• Exercise directions:
Repeat exactly, and only, the lines from the one that contains "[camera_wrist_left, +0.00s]" through the one that contains "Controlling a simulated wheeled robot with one", both ends included.

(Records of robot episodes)
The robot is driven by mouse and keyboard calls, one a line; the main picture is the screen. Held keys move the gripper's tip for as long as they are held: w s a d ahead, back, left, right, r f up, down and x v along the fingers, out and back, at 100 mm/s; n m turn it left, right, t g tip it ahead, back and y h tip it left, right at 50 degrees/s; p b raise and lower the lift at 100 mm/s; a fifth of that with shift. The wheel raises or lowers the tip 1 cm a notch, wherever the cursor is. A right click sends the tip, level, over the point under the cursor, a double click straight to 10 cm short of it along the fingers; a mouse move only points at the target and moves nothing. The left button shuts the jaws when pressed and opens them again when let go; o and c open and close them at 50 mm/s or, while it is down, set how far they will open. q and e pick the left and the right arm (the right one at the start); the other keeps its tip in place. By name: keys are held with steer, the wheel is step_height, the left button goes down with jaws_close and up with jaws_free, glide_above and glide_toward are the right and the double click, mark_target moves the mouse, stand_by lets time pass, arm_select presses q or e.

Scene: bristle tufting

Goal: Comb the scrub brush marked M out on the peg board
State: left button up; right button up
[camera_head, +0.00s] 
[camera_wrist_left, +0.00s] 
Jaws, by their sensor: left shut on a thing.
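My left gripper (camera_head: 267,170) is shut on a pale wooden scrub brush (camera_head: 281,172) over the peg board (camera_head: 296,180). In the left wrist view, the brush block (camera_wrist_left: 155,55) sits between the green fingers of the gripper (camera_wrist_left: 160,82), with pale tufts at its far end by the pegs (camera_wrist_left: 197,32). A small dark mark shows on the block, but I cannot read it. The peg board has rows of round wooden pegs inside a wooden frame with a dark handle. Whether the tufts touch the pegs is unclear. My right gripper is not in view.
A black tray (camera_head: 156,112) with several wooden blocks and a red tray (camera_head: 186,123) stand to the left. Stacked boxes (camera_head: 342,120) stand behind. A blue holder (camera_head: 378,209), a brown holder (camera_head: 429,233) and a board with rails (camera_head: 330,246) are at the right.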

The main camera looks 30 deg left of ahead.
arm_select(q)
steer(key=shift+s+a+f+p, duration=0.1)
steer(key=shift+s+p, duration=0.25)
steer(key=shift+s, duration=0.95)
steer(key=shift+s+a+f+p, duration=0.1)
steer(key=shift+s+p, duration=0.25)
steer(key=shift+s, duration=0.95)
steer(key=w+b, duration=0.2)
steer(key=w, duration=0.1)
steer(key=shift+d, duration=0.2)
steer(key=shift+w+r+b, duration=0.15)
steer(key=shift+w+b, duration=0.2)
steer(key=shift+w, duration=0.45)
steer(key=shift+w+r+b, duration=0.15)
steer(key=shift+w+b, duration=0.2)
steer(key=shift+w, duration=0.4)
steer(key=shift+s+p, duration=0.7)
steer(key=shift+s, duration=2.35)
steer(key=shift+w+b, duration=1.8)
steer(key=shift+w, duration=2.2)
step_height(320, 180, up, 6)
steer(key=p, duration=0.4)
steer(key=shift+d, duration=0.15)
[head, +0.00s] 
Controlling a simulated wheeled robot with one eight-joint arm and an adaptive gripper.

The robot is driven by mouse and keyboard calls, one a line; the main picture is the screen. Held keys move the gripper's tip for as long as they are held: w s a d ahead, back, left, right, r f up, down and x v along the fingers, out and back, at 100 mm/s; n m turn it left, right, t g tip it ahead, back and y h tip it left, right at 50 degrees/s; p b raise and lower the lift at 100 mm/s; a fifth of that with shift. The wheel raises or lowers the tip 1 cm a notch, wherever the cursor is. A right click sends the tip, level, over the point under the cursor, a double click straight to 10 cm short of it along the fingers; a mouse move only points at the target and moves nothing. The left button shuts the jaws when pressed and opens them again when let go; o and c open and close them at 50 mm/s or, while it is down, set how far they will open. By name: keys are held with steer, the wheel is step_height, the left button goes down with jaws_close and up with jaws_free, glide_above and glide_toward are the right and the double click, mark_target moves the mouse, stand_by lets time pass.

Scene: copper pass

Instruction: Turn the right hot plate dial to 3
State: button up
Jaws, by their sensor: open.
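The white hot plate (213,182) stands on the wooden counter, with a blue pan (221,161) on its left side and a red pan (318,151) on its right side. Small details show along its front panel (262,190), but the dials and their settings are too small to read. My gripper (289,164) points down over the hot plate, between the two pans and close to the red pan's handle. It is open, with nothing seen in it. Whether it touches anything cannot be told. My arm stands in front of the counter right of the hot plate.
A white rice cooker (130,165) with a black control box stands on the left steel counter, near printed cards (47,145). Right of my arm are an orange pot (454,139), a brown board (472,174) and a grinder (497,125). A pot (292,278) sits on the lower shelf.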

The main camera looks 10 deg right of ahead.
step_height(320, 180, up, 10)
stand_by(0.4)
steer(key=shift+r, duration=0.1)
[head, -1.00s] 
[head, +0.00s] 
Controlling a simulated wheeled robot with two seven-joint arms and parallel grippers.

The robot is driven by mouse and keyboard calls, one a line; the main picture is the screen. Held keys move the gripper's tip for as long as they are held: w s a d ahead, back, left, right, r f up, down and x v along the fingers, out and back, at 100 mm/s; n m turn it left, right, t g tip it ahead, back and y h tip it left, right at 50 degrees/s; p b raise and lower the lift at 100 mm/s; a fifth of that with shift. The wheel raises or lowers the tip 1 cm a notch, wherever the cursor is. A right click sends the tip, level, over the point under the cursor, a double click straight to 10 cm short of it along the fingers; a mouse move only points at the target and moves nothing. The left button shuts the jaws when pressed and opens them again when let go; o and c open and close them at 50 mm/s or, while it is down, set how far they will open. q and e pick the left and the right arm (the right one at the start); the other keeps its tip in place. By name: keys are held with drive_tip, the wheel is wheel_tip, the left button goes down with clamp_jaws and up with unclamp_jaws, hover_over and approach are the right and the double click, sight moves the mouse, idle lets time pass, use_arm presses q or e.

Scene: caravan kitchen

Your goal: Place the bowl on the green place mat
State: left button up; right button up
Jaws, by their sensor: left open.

• Solution below:
[camera_wrist_left, +0.00s] 
Jaws, by their sensor: left shut on a thing.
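My left gripper (camera_head: 267,170) is shut on a pale wooden scrub brush (camera_head: 281,172) over the peg board (camera_head: 296,180). In the left wrist view, the brush block (camera_wrist_left: 155,55) sits between the green fingers of the gripper (camera_wrist_left: 160,82), with pale tufts at its far end by the pegs (camera_wrist_left: 197,32). A small dark mark shows on the block, but I cannot read it. The peg board has rows of round wooden pegs inside a wooden frame with a dark handle. Whether the tufts touch the pegs is unclear. My right gripper is not in view.
A black tray (camera_head: 156,112) with several wooden blocks and a red tray (camera_head: 186,123) stand to the left. Stacked boxes (camera_head: 342,120) stand behind. A blue holder (camera_head: 378,209), a brown holder (camera_head: 429,233) and a board with rails (camera_head: 330,246) are at the right.

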The main camera looks 30 deg left of ahead.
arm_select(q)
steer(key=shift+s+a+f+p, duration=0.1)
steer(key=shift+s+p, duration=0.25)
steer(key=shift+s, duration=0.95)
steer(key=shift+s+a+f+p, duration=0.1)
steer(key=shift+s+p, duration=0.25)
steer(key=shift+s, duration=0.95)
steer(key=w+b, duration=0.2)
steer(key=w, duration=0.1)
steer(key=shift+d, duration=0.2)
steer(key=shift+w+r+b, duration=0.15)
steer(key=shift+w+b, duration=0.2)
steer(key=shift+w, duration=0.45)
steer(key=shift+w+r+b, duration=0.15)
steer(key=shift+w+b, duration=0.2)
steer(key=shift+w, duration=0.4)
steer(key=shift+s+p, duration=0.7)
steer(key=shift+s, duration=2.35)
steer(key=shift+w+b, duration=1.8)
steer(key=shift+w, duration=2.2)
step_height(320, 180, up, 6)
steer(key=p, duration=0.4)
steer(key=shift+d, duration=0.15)
[head, +0.00s] 
Controlling a simulated wheeled robot with one eight-joint arm and an adaptive gripper.

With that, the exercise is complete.